Gnass betonte, dass das Requiem Verdis schönstes Werk sei. Peitschende, skandierende Läufe wechseln sich ab mit meditativ-besinnlichen Passagen, die alle dem Gedenken an die Toten, der ewigen Ruhe der Verstorbenen gewidmet sind. Daher besticht das Verdi-Requiem mit einer mannigfachen musikalischen Ausdrucksweise.

Verdi war unbestrittener Opern-Titan des 19. Jahrhunderts. Mit nurmehr 16 Jahren hatte er seinen ersten Erfolg als Dirigent und debütierte mit 20 Jahren an der Scala mit Haydns "Schöpfung". Dort erlebte er auch mit seiner ersten Oper "Oberto" seinen großen Durchbruch als Opernkomponist. Mit "Rigoletto", "Troubadour", "La Traviata" oder "Aida" setzte dann ein Aufstieg zur Weltgeltung ein.

Nach vielen Erfolgen kamen dann 16 opernmüde Jahre, in denen sich Verdi als reicher Mann auf seinem Gut Sant Agata zurückzog. In dieser Zeit entstanden hervorragende Werke, etwa ein Streichquartett, einige gesitliche Kompositionen und 1874 sein Requiem. Es ist bis heute die bedeutendste italienische Konzertmesse des 19. Jahrhunderts. Ein Gesamtkunstwerk, dessen Entstehungsgeschichte auf den hoch geschätzten Kollegen Rossini zurückgeht.

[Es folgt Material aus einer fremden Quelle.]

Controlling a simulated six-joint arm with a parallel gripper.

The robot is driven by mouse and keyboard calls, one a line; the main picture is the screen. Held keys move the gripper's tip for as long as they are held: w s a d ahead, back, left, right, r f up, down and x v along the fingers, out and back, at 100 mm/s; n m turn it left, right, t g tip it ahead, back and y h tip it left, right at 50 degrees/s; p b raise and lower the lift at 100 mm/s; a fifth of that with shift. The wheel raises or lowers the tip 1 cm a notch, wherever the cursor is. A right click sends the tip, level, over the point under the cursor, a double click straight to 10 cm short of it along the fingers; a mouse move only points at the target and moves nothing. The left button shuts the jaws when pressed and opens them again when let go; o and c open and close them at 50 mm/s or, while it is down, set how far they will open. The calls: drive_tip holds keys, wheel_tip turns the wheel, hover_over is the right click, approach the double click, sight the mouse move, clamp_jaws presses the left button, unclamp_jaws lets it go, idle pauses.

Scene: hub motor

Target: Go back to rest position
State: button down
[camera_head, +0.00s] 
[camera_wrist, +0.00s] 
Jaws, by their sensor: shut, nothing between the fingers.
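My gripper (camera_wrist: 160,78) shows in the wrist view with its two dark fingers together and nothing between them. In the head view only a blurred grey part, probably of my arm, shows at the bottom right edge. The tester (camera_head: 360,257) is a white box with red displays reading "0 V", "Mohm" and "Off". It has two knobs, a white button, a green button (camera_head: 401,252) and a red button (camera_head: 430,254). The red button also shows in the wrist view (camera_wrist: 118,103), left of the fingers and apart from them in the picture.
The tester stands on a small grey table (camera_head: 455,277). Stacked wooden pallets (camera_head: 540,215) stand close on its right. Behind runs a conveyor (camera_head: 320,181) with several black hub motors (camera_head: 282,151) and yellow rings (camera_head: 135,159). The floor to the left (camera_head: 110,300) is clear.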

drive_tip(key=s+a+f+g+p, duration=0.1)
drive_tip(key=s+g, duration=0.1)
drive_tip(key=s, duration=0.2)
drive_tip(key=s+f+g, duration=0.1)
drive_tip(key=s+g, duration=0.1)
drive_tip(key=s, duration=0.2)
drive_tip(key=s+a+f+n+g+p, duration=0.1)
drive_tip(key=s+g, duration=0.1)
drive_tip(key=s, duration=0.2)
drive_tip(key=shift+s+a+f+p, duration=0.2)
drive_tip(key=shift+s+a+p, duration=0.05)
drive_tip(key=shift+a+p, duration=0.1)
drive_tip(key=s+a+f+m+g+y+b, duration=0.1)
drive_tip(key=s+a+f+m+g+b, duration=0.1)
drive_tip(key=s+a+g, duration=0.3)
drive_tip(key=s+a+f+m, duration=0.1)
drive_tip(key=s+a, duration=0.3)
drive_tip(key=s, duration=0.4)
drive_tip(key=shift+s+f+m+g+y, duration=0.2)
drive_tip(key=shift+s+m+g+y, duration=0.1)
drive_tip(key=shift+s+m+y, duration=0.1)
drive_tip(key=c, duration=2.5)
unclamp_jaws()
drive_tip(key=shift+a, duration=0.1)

Stimmgewaltige, markante Solopassagen

Als Solisten brillierten bei der Premiere am Samstagabend in der Horber Stiftskirche Natalie Karl als stimmengewaltiger Sopran, die mit perlenden, markanten Solopassagen bestechende Mezzosopranistin Marie-Kristin Schäfer, der überzeugende Tenor Rodrigo Porras Garulo sowie der Kammersänger und stimmengewaltige Bass-Bariton Armin Kolwarczyk. Im Wechsel mit dem fulminant agierenden Chor, den Stuttgarter Choristen, ergab sich ein überaus packendes musikalisches Gesamtbild.

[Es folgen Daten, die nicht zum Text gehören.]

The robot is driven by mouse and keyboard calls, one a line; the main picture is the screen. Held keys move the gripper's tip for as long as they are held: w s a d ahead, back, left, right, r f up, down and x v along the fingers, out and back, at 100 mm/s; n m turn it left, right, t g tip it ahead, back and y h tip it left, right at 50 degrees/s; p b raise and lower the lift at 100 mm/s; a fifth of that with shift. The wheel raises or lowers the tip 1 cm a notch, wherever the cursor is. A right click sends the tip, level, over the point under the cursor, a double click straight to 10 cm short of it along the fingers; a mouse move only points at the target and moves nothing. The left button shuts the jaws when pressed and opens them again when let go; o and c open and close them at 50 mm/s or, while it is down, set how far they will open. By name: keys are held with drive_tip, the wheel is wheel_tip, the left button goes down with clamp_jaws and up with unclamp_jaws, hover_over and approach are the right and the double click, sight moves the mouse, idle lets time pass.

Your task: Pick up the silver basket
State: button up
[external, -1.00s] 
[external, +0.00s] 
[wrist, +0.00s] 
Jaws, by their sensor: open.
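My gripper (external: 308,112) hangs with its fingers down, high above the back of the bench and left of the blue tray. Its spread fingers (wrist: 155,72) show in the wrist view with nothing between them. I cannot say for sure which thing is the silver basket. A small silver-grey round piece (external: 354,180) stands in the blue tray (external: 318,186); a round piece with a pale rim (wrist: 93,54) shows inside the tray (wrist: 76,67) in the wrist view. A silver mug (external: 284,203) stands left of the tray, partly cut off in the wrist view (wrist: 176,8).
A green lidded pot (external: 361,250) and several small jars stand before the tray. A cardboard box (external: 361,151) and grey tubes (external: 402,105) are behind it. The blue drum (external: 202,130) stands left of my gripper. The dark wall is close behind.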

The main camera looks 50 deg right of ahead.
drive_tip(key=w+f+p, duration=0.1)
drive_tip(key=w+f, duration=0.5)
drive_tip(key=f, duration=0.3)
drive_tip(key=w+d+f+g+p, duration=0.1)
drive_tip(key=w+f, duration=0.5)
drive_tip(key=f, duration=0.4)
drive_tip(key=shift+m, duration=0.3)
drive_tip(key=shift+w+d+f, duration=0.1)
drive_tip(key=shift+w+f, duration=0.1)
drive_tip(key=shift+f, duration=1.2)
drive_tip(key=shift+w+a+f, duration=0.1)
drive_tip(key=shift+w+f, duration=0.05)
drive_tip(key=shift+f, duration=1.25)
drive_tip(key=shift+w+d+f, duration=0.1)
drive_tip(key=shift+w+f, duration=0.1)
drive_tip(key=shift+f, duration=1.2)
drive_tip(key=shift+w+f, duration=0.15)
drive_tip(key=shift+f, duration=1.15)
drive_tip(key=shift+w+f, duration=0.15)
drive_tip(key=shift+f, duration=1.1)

Gegliedert in die Teile einer Totenmesse begann Verdis Requiem mit dem "Requiem und Kyrie", dem ein packender, fast schon das Gesamtwerk dominierender Part folgte: Ein mitreißendes "Dies Irae", bei dem das jüngste Gericht besungen wird. Hier brillierten die Solisten mit präzise gesungenen Solopassagen, bestach der Chor mit mal expressiven Läufen und dann wieder lyrisch-besinnlichen Gesängen. Das Orchester tat sein Übriges: Es peitschte den Rhythmus an beim "Dies irae, dies illa", welches eine beinahe unerträgliche Spannung aufbaute, die immer wieder in den nachfolgenden musikalischen Einheiten gebrochen, aber erst im versöhnlich-leisen Lacrymosa aufgelöst wurde.

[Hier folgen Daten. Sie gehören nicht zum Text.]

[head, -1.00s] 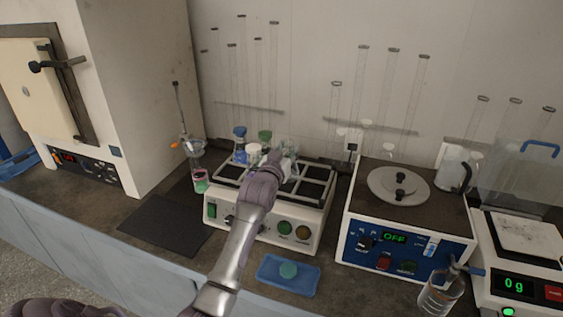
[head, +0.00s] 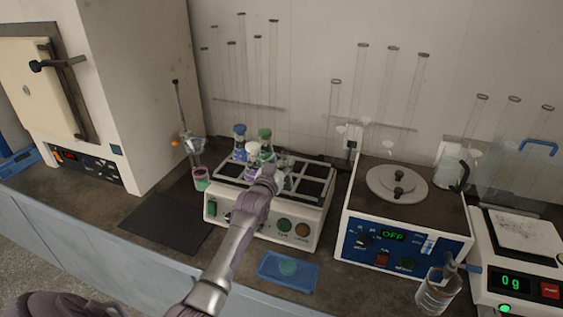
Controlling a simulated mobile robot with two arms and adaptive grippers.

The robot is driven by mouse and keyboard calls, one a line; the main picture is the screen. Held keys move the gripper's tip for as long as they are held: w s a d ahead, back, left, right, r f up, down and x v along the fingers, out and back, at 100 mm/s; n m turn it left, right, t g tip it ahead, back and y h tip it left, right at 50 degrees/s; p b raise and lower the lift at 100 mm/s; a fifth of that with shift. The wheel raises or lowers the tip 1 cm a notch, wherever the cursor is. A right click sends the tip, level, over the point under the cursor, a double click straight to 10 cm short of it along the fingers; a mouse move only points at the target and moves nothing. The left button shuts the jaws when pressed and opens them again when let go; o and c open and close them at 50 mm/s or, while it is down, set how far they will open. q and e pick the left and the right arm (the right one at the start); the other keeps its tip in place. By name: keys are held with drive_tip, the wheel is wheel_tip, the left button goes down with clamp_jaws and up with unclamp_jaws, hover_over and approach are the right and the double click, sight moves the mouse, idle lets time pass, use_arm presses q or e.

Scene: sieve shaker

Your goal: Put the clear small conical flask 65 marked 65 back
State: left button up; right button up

Hier heißt es: "Tränenreich ist jener Tag, wenn der Mensch dem Grab entsteigt vor dem Richter zu erscheinen. Laß ihn, Gott, Erbarmen finden. Treuer Jesu, Herr und Gott, schenke ihnen deine Ruhe. Amen." Es ist übrigens das einzige Amen in Verdis Requiem – Nach einem packenden Offertorio, einem dem nicht minder gesanglich und orchestral nachstehenden Sanctus und einem wunderbaren Agnus Dei folgen flirrende Violinen und mitreißende Rhythmen beim eindrucksvollen Satz "Lux Aeterna", der beinahe im Pianissimobereich agiert. Paukensoli dann am Schluss bei "Libera Me", "Rette mich, Herr Gott vor dem ewigen Tode an jenem furchtbaren Tag des Schreckens".

Tosender Applaus war den Musikern sicher. Alle Solisten bekamen Blumengebinde. Gnass warf seines einem Sänger des Chores zu. Der Chor der Stuttgarter Choristen wurde 1979 gegründet und stach seither hervor mit Opernproduktionen, Produktionen mit dem SWR und der Mitwirkung bei zahlreichen Opern-CDs. Gnass bedankte sich explizit am Ende des Konzertabends bei der Konzertmeisterin Maria Gawrilenko.